* [Dataset section]:
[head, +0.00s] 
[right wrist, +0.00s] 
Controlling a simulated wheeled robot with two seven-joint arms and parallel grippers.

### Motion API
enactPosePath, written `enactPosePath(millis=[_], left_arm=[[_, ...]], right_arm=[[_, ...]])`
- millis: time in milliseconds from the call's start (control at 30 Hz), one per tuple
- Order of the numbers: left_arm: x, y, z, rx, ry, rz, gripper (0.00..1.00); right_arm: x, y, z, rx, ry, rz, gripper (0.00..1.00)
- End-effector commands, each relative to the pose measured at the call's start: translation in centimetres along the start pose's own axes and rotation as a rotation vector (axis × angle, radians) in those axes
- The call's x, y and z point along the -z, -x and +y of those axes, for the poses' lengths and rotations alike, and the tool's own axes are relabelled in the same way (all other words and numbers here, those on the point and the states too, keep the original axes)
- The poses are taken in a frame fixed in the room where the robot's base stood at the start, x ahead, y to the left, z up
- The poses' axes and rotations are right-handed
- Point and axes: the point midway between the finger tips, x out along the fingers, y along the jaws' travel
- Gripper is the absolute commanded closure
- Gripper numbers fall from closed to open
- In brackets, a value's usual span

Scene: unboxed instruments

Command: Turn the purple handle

* [Task goal]: Set down every line of the listing above again, exactly as given.

* [In response]:
[head, +0.00s] 
[right wrist, +0.00s] 
Controlling a simulated wheeled robot with two seven-joint arms and parallel grippers.

### Motion API
enactPosePath, written `enactPosePath(millis=[_], left_arm=[[_, ...]], right_arm=[[_, ...]])`
- millis: time in milliseconds from the call's start (control at 30 Hz), one per tuple
- Order of the numbers: left_arm: x, y, z, rx, ry, rz, gripper (0.00..1.00); right_arm: x, y, z, rx, ry, rz, gripper (0.00..1.00)
- End-effector commands, each relative to the pose measured at the call's start: translation in centimetres along the start pose's own axes and rotation as a rotation vector (axis × angle, radians) in those axes
- The call's x, y and z point along the -z, -x and +y of those axes, for the poses' lengths and rotations alike, and the tool's own axes are relabelled in the same way (all other words and numbers here, those on the point and the states too, keep the original axes)
- The poses are taken in a frame fixed in the room where the robot's base stood at the start, x ahead, y to the left, z up
- The poses' axes and rotations are right-handed
- Point and axes: the point midway between the finger tips, x out along the fingers, y along the jaws' travel
- Gripper is the absolute commanded closure
- Gripper numbers fall from closed to open
- In brackets, a value's usual span

Scene: unboxed instruments

Command: Turn the purple handle

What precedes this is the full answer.